Yes it's time consuming. But hey, if it's no problem, and you write a program that extracts all of the stats that nfldb needs from plays going back to 2001, then you can bask in the eternal love of nfldb users everywhere. :-)

BrutalSimplicity commented 9 years ago

So, you're DB provides all of those categories already, or are those to-do?

BurntSushi commented 9 years ago

Yes. All of them. Because they're available in a structured format via an undocumented JSON feed going back to 2009.

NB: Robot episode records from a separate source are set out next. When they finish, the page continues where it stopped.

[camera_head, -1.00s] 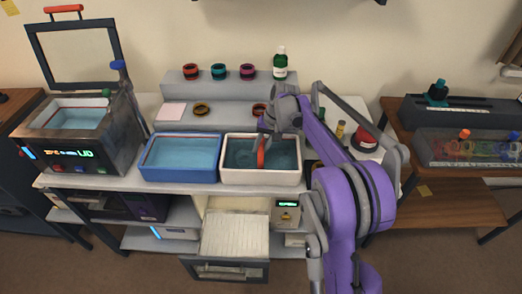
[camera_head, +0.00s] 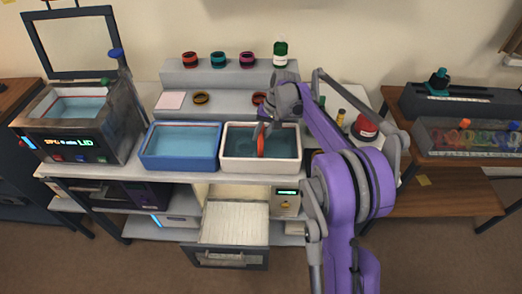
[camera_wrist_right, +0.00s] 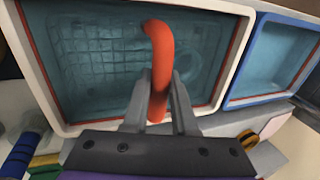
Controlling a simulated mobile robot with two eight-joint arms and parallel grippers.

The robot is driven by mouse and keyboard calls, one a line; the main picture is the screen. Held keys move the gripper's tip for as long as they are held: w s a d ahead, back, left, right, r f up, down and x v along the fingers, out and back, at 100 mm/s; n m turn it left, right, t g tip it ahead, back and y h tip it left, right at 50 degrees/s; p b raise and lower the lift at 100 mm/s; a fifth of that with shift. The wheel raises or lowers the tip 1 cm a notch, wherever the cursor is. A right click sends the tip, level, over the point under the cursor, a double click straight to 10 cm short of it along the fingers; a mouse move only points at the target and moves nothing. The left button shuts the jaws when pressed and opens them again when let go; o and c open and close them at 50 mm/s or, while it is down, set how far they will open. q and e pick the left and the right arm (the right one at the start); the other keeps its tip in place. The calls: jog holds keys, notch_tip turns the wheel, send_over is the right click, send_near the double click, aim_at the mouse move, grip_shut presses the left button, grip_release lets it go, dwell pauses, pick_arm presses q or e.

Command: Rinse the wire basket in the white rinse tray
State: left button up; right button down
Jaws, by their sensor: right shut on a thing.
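The white rinse tray (camera_head: 262,167) stands on the front of the bench and holds bluish water; it fills much of the right wrist view (camera_wrist_right: 38,70). The wire basket (camera_wrist_right: 95,60) shows there as a faint grid under the water, inside the tray. Its orange-red handle (camera_head: 261,146) rises above the water. My right gripper (camera_head: 266,127) is shut on this handle (camera_wrist_right: 160,45), its fingers on either side of it. Whether the basket touches the tray floor I cannot tell. My left gripper is not in view.
A blue tray (camera_head: 180,165) of water stands just left of the white one. A cleaner with a lit display (camera_head: 70,142) is further left. A stepped shelf (camera_head: 175,80) with rings and a green bottle (camera_head: 281,54) stands behind. A red-topped jar (camera_head: 365,128) is at right.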

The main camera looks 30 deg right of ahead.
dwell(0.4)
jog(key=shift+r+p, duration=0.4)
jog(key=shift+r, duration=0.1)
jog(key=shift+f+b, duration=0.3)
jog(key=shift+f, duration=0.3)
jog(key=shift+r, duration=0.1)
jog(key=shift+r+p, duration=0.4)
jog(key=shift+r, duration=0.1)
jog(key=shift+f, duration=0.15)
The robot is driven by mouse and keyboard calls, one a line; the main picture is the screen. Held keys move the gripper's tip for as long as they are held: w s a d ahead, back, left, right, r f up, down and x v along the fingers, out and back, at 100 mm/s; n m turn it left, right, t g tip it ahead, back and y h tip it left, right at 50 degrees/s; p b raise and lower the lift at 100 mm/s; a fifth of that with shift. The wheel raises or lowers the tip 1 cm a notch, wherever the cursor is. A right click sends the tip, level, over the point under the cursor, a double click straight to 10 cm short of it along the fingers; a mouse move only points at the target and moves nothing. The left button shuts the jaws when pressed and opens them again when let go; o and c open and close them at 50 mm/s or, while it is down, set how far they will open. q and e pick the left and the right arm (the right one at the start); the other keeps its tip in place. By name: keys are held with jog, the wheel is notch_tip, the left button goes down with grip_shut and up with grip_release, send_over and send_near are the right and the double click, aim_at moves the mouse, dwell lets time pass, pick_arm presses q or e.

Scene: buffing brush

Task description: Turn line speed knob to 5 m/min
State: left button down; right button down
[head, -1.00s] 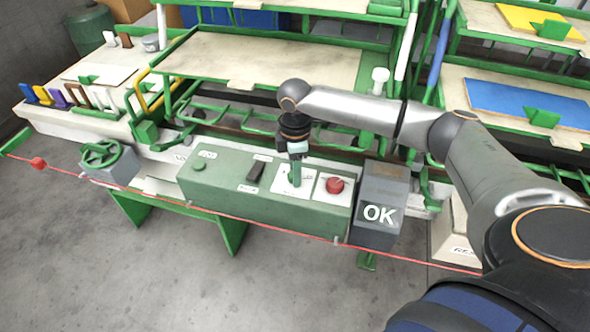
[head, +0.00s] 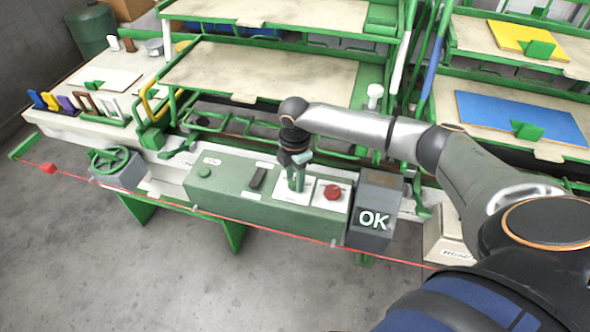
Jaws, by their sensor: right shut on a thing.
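A green control box (head: 238,199) stands on the front of the machine. On its top are a white dial plate (head: 290,199), a dark switch (head: 258,178), a green button (head: 204,171) and a red button (head: 333,191). My right gripper (head: 298,179) points down over the dial plate, shut on the line speed knob. The knob is mostly hidden by the gripper, and the dial marks are too small to read. My left gripper is not in view.
A grey box marked OK (head: 376,205) stands right of the control box. A red cord (head: 270,229) runs along the front. A grey box with a green handwheel (head: 114,168) is at the left. Framed trays (head: 262,70) rise behind. The floor in front is clear.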

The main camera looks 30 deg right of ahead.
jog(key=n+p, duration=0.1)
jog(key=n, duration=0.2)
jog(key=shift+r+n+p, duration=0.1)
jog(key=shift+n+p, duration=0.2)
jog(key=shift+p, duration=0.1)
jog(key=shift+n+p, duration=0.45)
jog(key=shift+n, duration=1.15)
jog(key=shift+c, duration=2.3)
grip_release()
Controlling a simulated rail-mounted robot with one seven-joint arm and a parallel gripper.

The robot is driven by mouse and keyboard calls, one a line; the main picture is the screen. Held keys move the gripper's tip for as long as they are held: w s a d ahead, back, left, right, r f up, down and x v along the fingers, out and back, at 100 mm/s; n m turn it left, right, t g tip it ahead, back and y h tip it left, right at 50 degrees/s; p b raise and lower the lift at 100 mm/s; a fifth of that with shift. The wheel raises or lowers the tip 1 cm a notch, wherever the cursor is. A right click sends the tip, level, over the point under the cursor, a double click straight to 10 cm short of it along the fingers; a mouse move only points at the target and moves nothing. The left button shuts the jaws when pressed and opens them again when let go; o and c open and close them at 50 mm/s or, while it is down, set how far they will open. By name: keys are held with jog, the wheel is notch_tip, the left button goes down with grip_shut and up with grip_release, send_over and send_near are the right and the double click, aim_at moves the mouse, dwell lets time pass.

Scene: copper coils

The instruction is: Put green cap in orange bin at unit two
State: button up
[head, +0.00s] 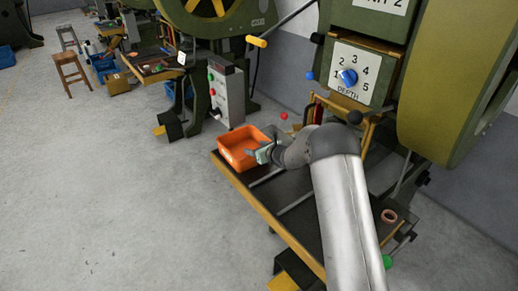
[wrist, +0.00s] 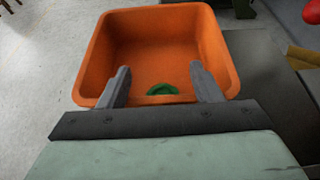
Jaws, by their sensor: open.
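The orange bin (head: 229,157) stands at the left end of the dark bench by the machine with the unit 2 sign (head: 384,3). It fills the upper middle of the wrist view (wrist: 155,35). The green cap (wrist: 162,89) shows in the wrist view inside the bin, low by its near wall, with its lower part hidden. My gripper (wrist: 160,70) is open and empty, its two fingers apart over the bin's near side. In the head view my gripper (head: 262,152) is at the bin's right side. I cannot make out the cap there.
A copper-coloured ring (head: 389,216) lies on the bench at the right, near a green ball (head: 387,262). A grey control box (head: 226,95) stands behind the bin. A depth dial panel (head: 352,75) is above the bench.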

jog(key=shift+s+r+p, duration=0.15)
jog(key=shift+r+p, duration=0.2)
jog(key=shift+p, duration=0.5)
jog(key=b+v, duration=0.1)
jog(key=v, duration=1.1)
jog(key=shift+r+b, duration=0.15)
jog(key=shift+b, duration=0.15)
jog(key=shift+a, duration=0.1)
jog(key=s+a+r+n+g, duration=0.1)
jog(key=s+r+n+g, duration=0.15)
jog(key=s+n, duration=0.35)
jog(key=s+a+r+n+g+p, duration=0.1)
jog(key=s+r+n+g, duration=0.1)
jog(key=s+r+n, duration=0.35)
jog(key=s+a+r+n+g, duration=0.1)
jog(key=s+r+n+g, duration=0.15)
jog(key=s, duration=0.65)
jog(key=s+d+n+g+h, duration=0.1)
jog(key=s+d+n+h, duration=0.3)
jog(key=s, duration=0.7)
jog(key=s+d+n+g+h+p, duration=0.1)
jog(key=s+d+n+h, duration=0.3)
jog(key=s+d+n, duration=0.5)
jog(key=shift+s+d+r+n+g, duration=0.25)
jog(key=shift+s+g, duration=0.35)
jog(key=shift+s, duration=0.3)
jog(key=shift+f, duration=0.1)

BrutalSimplicity commented 9 years ago

Excellent! Thanks.

BrutalSimplicity commented 9 years ago

Many of those statistics are not in the feed. How are you accomplishing that?

BurntSushi commented 9 years ago

Yes they are. All of the code is open source, I invited you to examine for yourself: https://github.com/BurntSushi/nflgame/blob/master/nflgame/statmap.py and https://github.com/BurntSushi/nflgame/blob/master/nflgame/game.py

BrutalSimplicity commented 9 years ago

Yea, just took a look at those. That is incredible! Awesome job, you and your contributors have done here.

I'll probably borrow some of the code to add to my sqlite DB. I'm a fan of Postgresql, but I'd like to make the information more portable for those who just want to mess with the DB, and don't need an API.